In the Tohono O’odham area, most of the yearly rainfall comes in localized thundershowers in July and August. The water from these thundershowers does not sink into the ground but runs off in washes. Tohono O’odham fields were placed at the mouths of the washes where the collected water spreads out. Brush dams and irrigation canals helped bring the water to the fields.
The Tohono O’odham planted their main crops – corn, squash, beans – in July or August. The crops were then harvested in October or November. These crops provided about a fifth of their food.
The Tohono O’odham also raised tobacco (nicotiana attenuata) which was smoked in a cane tube.
Wild plants were an important source of food and these included: mesquite, ironwood, palo verde, amaranth, saltbush, lambs quarter, mustard, horse bean, and squash. They also used acorns and other wild nuts. Over 50 edible plants were used.
Shown above is the Tohono O’odham display at the Riverside (CA) Metropolitan Museum. Shown above is a diorama depicting Tohono O’odham village life. This small model was constructed in 1901 by the Smithsonian Institution.
According to the Museum display:
“This model of a Tohono O’odham village has several types of structures. Light construction was preferred over more permanent buildings as the people moved frequently. The domed house has a frame made of mesquite poles or other wood covered with brush and tied with cordage made from yucca or agave leaves. The square building is a jacal, which has an upright frame and walls of tied sticks covered with grass and clay or mud. White tepary beans are drying in the sun on this jacal’s roof. Clay pots or ollas used for food and water storage are seen around the open-air kitchen where cooking takes place. Here a woman is using a mano and metate to grind food—she could be making corn meal or mesquite flour.”
Diorama detail showing the cooking area. Shown above is a wine basket made about 1900. This basket would have been used in fermenting the wine made from Saguaro cactus used in a ceremony to bring rain to the desert.
The Saguaro Festival marks the beginning of the rainy season in July. The purpose of the ceremony is to bring rain to the desert. As a part of the ceremony, cactus wine – tiswin – is made and consumed.
The local village representative plus three guests occupy four directional positions representing the rain spirits of these directions. Cup bearers then bring the tiswin. They drink a portion of it and sing four rain songs. They then dip their fingers into the gourd and sprinkle the beverage on the ground to symbolize rainfall. The first night of the festival is called “sit-and-drink” and during this time ritual speeches are made. Following this everyone consumes the tiswin until it is gone. In the words of one woman:
“People must all make themselves drunk like plants in the rain and they must sing for happiness.”

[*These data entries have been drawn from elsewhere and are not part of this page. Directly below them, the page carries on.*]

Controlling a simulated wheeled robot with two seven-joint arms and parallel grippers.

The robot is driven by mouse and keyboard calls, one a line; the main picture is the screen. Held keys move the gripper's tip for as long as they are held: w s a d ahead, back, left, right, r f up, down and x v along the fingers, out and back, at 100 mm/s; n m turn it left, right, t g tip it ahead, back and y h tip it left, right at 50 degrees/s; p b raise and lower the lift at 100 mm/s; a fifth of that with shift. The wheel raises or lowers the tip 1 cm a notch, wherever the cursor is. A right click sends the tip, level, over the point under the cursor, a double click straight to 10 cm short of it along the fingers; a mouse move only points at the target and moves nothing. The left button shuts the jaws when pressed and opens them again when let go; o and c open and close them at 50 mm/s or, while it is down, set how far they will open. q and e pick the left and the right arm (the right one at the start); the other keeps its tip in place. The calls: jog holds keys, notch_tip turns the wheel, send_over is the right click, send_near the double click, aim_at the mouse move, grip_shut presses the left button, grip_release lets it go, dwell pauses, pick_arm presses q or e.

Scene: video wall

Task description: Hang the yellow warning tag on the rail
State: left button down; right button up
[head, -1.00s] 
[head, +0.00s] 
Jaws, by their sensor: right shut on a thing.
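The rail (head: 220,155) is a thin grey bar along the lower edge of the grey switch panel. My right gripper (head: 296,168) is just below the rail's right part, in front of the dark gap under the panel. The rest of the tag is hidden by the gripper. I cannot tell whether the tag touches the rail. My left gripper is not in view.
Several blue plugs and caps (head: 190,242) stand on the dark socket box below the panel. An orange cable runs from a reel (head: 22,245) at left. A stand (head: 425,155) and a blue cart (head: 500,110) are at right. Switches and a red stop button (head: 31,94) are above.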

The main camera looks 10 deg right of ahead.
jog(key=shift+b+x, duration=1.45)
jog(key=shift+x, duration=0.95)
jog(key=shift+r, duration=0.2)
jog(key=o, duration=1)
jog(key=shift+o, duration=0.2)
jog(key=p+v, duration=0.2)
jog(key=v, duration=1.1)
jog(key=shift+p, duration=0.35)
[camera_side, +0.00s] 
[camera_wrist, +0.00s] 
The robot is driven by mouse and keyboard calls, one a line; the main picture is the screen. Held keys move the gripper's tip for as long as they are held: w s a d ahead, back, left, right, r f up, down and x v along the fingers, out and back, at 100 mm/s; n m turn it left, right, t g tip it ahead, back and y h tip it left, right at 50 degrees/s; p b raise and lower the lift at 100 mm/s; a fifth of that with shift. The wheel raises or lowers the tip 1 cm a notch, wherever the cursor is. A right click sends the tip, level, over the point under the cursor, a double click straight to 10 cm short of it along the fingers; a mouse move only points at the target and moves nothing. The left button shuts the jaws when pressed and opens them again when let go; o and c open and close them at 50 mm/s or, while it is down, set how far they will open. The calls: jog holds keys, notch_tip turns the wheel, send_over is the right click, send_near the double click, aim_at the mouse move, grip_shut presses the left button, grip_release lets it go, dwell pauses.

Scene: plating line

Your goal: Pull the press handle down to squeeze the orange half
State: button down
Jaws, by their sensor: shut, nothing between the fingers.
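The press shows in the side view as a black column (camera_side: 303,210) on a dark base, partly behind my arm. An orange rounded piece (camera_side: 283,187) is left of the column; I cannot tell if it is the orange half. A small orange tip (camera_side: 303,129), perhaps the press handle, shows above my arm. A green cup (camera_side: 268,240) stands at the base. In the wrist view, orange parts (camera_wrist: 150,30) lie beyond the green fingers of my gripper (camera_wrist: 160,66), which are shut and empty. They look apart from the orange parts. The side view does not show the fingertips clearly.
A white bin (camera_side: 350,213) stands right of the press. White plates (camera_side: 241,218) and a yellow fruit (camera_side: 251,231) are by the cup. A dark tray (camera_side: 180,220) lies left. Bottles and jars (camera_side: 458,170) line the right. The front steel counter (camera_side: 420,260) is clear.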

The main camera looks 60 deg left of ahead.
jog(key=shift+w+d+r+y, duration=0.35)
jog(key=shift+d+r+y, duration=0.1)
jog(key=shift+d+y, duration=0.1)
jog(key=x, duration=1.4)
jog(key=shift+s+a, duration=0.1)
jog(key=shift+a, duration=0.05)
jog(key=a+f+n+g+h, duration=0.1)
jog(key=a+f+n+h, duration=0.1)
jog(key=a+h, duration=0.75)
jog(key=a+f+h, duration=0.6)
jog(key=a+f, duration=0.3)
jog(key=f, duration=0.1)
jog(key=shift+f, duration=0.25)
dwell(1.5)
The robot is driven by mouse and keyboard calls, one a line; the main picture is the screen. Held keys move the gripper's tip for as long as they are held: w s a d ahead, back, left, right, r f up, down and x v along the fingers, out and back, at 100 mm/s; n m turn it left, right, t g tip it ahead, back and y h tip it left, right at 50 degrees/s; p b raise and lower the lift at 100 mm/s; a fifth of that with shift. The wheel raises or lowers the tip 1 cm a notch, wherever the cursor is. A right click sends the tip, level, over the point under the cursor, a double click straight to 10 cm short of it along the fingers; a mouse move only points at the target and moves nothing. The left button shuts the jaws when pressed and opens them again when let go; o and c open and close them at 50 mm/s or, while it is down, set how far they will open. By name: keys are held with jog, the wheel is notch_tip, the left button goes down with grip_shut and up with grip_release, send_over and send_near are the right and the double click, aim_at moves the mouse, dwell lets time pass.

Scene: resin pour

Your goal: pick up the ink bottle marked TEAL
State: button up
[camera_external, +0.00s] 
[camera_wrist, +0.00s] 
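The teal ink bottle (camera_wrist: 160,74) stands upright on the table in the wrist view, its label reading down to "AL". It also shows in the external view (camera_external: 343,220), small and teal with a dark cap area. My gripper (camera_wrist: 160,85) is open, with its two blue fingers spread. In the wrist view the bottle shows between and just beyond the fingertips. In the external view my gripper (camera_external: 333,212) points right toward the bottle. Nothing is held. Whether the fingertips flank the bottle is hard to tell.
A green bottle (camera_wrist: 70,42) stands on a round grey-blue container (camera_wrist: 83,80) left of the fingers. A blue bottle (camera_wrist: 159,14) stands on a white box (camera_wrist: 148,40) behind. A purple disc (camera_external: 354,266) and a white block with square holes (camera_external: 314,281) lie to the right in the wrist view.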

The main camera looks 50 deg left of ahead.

The people also made annual pilgrimages to salt flats near the Gulf of California (Sea of Cortez). Like the Saguaro Festival, the pilgrimage was intended to help bring the rain. Regarding the salt pilgrimage to the Sea of Cortez and the Saguaro Festival, Carl Waldman, in his book Encyclopedia of Native American Tribes, writes:
“They believed that the rain spirits lived there, and prayed to them for more of the valuable water. They believed that drinking of saguaro wine in great amounts would help bring rain.”
Shown above is an early twentieth century basket tray which would have been used to serve food. Shown above is a basketry olla made about 1970. Baskets of this type are made for sale. Shown above is a shallow basket bowl made about 1900. This type of basket was used for collecting seeds and for winnowing. Shown above is a gathering basket (kiahu) made in the late nineteenth century. This type of basket was worn on the back, held by a trump line across the forehead. This photograph shows how the basket is carried.
According to oral traditions, these baskets walked by themselves until Coyote laughed at seeing them in motion. Then they became the women’s burden. Using the burden baskets, Tohono O’odham women would often carry burdens weighing up to 100 pounds.
Shown above are a stone mano and metate made in the nineteenth century. Shown above are some mesquite bean pods. Dried pods can be ground into flour. The flour can be used for many things, including cookies, tortillas, and soup thickeners. The mesquite bean was important and provided emergency rations at times when other food was scarce. Shown above is a pottery olla made in the early twentieth century. This olla has become blackened because it was used for cooking on a fire.